Später irren wir als Leser zusammen mit der namenlosen Ich-Erzählerin über das labyrinthische Gelände des Universitätskrankenhauses Eppendorf (UKE), das sich immer mehr zum Zentrum des, ja, Geschehens entwickelt. Aus diesem Teil, dem "unbeschreiblichen", zitieren wir lieber nichts. Als Katha Schulte bei einer weiteren Lesung, in der Nähe des UKE, nur wenige Seiten der Herz-Geschichte vortrug, reagierte das Publikum doch extrem zurückhaltend.

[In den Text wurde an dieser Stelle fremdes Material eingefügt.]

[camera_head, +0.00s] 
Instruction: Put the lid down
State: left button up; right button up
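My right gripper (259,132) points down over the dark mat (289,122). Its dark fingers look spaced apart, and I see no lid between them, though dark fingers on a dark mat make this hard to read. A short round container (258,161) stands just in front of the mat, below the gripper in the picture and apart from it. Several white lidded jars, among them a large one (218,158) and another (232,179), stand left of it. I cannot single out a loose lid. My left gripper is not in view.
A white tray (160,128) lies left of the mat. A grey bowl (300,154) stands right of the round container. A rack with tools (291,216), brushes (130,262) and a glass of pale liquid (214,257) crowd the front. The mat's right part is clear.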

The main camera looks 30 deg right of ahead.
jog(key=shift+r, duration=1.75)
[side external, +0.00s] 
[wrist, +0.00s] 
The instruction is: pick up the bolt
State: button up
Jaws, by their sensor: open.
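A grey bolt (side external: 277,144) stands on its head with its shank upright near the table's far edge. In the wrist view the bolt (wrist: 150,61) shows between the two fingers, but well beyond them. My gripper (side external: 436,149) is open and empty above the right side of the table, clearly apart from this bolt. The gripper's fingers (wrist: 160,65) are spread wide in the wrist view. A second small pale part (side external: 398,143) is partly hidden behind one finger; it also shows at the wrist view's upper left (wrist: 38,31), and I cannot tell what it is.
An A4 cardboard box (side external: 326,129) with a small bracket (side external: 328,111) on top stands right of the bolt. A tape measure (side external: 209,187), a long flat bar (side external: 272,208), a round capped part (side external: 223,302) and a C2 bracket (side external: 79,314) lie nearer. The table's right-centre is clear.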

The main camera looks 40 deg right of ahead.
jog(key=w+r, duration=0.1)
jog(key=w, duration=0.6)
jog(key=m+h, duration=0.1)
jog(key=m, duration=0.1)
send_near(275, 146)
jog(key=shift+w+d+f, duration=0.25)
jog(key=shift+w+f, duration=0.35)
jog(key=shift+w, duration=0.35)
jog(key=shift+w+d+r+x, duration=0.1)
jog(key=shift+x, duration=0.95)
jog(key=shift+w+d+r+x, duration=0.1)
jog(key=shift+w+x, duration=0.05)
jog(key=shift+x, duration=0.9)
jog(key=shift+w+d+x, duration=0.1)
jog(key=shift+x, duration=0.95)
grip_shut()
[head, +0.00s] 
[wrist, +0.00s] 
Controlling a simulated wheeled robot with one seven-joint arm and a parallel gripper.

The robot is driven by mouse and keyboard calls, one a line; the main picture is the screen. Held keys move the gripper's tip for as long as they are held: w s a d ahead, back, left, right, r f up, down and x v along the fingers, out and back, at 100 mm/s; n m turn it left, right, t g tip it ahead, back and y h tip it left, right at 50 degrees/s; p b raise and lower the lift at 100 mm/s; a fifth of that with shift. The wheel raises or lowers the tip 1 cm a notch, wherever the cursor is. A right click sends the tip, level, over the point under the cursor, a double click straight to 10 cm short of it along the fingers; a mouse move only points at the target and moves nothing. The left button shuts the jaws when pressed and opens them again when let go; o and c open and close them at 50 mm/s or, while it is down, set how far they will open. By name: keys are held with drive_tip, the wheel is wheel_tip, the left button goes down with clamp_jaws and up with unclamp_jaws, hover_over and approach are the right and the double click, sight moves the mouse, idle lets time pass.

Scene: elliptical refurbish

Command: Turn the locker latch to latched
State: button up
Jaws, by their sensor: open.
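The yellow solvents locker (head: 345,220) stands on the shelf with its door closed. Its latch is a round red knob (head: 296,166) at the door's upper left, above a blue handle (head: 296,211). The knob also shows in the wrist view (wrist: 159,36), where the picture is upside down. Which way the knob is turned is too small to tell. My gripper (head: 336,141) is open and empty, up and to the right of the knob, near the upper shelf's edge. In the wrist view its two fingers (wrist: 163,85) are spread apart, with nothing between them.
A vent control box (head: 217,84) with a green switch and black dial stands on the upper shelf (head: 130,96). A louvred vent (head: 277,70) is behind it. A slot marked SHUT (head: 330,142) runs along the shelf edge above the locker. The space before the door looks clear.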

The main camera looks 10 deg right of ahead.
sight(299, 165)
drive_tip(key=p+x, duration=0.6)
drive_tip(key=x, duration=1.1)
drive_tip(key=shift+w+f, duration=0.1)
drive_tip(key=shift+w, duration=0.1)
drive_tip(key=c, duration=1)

Sicher, Eppendorf ist mit seinen vielen Klein- wie Großbürgern ein schwieriges Pflaster, aber war es wirklich so schlimm? "Naja," schmunzelt Katha Schulte, "das Thema Herz-Transplantation ist auch sehr tabuisiert - zumindest haben wir danach kein einziges Buch verkauft."

Okay, "Unwesen" ist vielleicht kein Anti-Pop-Roman, aber würde es verdienen, sich besser zu verkaufen als das Lebenswerk von …, als das Lebenswerk eines x-beliebigen Populisten. Belassen wir es dabei.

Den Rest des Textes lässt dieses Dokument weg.